В течение осени и зимы Верховное командование вермахта отдало приказы о переброске с нашего фронта на другие следующих дивизий: сентябрь 1944 года – 71-й пехотной дивизии; октябрь – ноябрь – 44-й пехотной дивизии; декабрь – 356-й и 710-й пехотных дивизий; январь – февраль 1945 года – 16-й панцер-гренадер-ской дивизии СС; март 1945 года – 715-й (частично механизированной) дивизии и трех парашютно-десантных полков, по численности равных одной дивизии.

Всего получается семь дивизий. Это весьма красноречиво свидетельствовало о том, какова ситуация на других фронтах.

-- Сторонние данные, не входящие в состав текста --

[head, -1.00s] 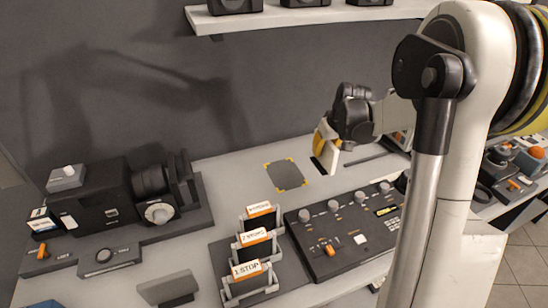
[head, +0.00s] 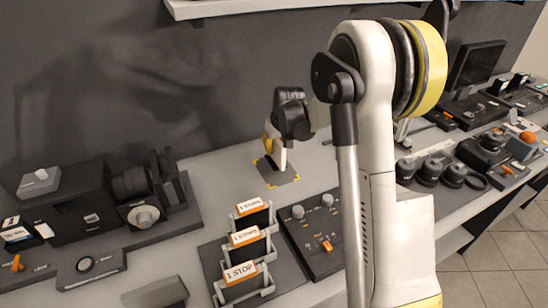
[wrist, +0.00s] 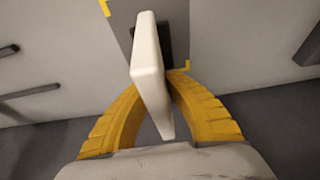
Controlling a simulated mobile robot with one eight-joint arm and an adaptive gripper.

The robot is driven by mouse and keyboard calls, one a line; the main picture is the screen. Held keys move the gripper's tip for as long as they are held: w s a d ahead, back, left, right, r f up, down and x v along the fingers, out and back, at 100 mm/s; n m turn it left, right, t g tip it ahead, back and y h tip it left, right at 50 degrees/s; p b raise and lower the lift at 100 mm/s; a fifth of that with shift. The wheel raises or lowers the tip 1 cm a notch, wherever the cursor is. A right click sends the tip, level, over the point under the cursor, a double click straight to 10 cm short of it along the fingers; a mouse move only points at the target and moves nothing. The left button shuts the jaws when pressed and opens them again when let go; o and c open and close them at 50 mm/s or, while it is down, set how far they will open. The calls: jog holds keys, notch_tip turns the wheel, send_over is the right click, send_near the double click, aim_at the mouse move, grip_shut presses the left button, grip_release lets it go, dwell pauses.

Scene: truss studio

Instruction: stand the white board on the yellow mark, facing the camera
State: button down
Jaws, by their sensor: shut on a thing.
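The yellow mark (head: 273,179) is a dark grey square with yellow corners on the bench, and its corners also show in the wrist view (wrist: 187,64). My gripper (head: 272,147) is over the mark, its yellow fingers shut on the white board (head: 282,157). In the wrist view the board (wrist: 149,65) stands out between my gripper's curved fingers (wrist: 160,88) and is seen nearly edge-on. Its lower end is over the grey square, with a dark patch beside it. I cannot tell whether the board touches the bench.
A black camera-like device (head: 75,200) with a lens stands at the left. Black filter holders with orange labels (head: 247,239) stand in front of the mark. A control panel (head: 312,228) is beside them, partly behind my arm. A shelf (head: 235,8) hangs above. Bench left of the mark is clear.

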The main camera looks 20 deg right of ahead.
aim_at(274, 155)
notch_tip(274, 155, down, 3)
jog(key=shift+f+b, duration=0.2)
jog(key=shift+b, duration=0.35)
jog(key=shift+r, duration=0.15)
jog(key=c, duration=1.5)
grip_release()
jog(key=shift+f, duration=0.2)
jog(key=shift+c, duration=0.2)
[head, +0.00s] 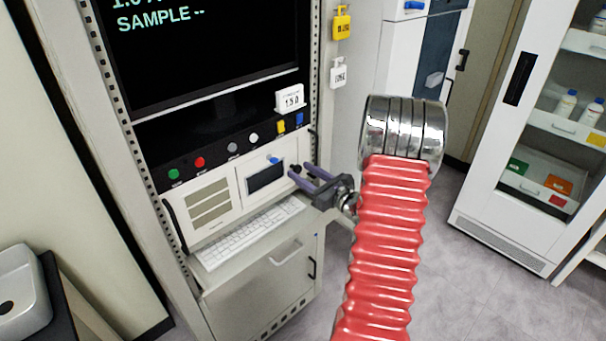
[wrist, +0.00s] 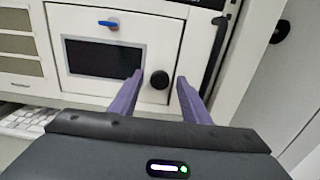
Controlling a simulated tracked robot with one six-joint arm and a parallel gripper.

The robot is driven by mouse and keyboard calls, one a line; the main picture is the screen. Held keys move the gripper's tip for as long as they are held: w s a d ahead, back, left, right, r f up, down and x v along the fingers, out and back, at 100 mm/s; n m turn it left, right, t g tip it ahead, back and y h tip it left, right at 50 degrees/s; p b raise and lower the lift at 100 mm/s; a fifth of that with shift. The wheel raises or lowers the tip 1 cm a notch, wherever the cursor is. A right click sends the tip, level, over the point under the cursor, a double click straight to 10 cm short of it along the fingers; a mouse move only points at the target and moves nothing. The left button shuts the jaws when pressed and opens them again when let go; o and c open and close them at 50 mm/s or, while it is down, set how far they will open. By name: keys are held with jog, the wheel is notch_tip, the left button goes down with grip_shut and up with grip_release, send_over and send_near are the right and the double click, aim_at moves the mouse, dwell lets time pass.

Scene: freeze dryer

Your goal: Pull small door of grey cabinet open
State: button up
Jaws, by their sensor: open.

Здесь мне хотелось бы повторить, что я считал ослабление Итальянского фронта после высадки войск альянса во Франции правильным решением и даже предлагал перебросить с нашего на более важные направления больше сил и средств, чем было предписано ставкой. Однако, с моей точки зрения, нельзя было придерживаться старых стратегических планов, не учитывая изменений в распределении наших сил по фронтам и трудностей со снабжением. В последний раз я сказал об этом Гитлеру 10 марта 1945 года.